For most of us, when we hear the saying “your network is your net worth,” our brains jump to assess the sheer quantity of connections we have. While it is true that a wide net can increase your career opportunities, we have to be careful about casting that net so wide that we never actually form relationships from our initial outreach.
This is where most people struggle. You broke the ice, had a great conversation, and…now what?
Here are three tips for moving beyond the “intro coffee chat” and toward more active, meaningful relationships.
Be a Proactive Listener
Great news: nurturing a strong network doesn’t have to take up much of your time, if you plan effectively.
It all starts in that first meeting. Whether you run into one another at an industry event or turn a LinkedIn DM into a Zoom lunch, the first conversation you share together will be rich with information that you can leverage in your follow up.
Employ the basics of proactive listening: be engaged, ask questions, and make a sincere effort to fully understand them. The deeper you can dive (appropriately…use your judgement), the deeper the well of insights you will have to pull from to spark future exchanges.
EX: If your new connection mentions a big life event (an anniversary, a performance review, a presentation…), ask for details and make a note of the date in your calendar.
I.e., When is your anniversary? Are you doing anything special?
Or… What are you most excited to present during your pitch?
So, when that event rolls around, you can send them a quick note to confirm your interest.
I.e., Congratulations on your anniversary, and enjoy the sun and sea this weekend! I hope to hear about the trip when you get back.
Or… Good luck on your presentation tomorrow! Let’s set up some time soon so I can hear how the workflow proposal went. (I’m sure they will love it.)
Repeat this practice of curiosity, note-taking, and recall for each meeting, and you can easily keep up momentum in the relationship.
Embrace a “Just Because” Attitude
You also don’t necessarily need a “reason” to reach out. A powerful network is built out of multiple authentic relationships. Meaning: it is ok (and encouraged) to check in every now and then just for the sake of keeping the connection alive.
Think about it this way…
Even your best friend of 10+ years wouldn’t take too kindly to not hearing from you for 6 months simply because you “didn’t have a reason” to give them a call.
While it is a stretch to expect contact from everyone in our networks weekly or even monthly (as might be the case for close friends), you can reasonably pace out a “check in” with your professional circle throughout a quarter.
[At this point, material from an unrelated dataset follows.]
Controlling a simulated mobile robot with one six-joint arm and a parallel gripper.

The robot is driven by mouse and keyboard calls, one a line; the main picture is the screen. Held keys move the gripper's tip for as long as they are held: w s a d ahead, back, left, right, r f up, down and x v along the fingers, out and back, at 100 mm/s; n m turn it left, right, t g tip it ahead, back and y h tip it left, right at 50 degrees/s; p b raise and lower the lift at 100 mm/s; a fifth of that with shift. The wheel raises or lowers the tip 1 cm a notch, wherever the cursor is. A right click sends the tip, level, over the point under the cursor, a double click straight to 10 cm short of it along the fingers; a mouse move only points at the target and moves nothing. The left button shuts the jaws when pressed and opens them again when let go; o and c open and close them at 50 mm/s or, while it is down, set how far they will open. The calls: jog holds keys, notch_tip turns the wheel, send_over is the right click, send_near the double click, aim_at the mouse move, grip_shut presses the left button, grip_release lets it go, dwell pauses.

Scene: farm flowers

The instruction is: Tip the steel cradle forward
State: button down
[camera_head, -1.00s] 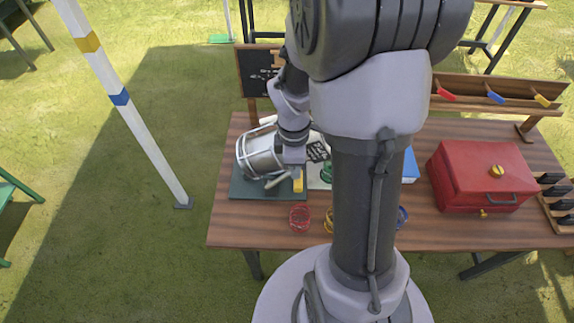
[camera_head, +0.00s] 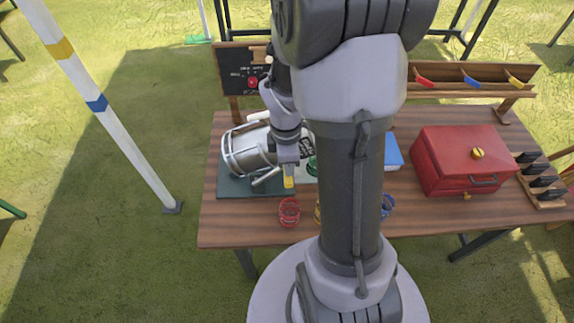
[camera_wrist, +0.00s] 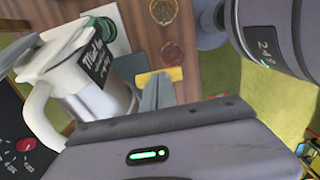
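The steel cradle (camera_head: 228,158) stands on a dark green mat at the left of the table. Its ring goes around a shiny metal can (camera_head: 250,146), which lies tilted with one end to the left. A pale can with a black label fills the left of the wrist view (camera_wrist: 85,75); its lower part is hidden. My gripper (camera_head: 288,172) points down at the right of the cradle. Its fingers look close together on a yellow grip (camera_wrist: 173,74), which also shows in the head view (camera_head: 289,183). How the grip joins the cradle is hidden.
Red rings (camera_head: 289,212) and blue rings (camera_head: 387,206) lie near the front edge. A red box (camera_head: 465,160) stands at the right. A chalkboard (camera_head: 238,70) is behind the cradle. A striped post (camera_head: 115,120) stands left of the table.

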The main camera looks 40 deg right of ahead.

Don’t overthink this one. Truth be told? A note to the tune of “thinking of you” is almost always a welcome reprieve from the bombardment of “can you do this?” emails that most of us field throughout the day.
A simple few lines – “How have you been since last we spoke? I really enjoyed our conversation. Let me know when you might have a few minutes to catch up again soon…” – will suffice (and could even make someone’s day).
If You Don’t Have 30 Minutes, Take 30 Seconds
There are also more ways to stay on someone’s radar that don’t involve setting up a formal meeting with them. The “day-to-day shuffle” is real, and if you find yourself blitzing through your deliverables without much down time, worry not: networking can still remain a priority.
90% of us can admit to compulsory LinkedIn scrolling at some point in our day. Engaging with your network’s posts via likes, comments, or even reposting their content is a quick, effective way to engage and express interest in their pursuits and insights.
If you are a member of a more tight-knit professional community, like The Forem, popping in once per week to celebrate your colleagues’ accomplishments or share updates from your own career is well worth the five minute investment to remain top of mind with new connections.
But even if you’re not on social media, perhaps you are an avid reader or engaged in research. If you find something that might appeal to a member of your network (based on insights from previous conversations), send them a quick email or direct message with the link.
Bonus: if they end up giving it a read, you have fodder to drive your next “face to face” exchange.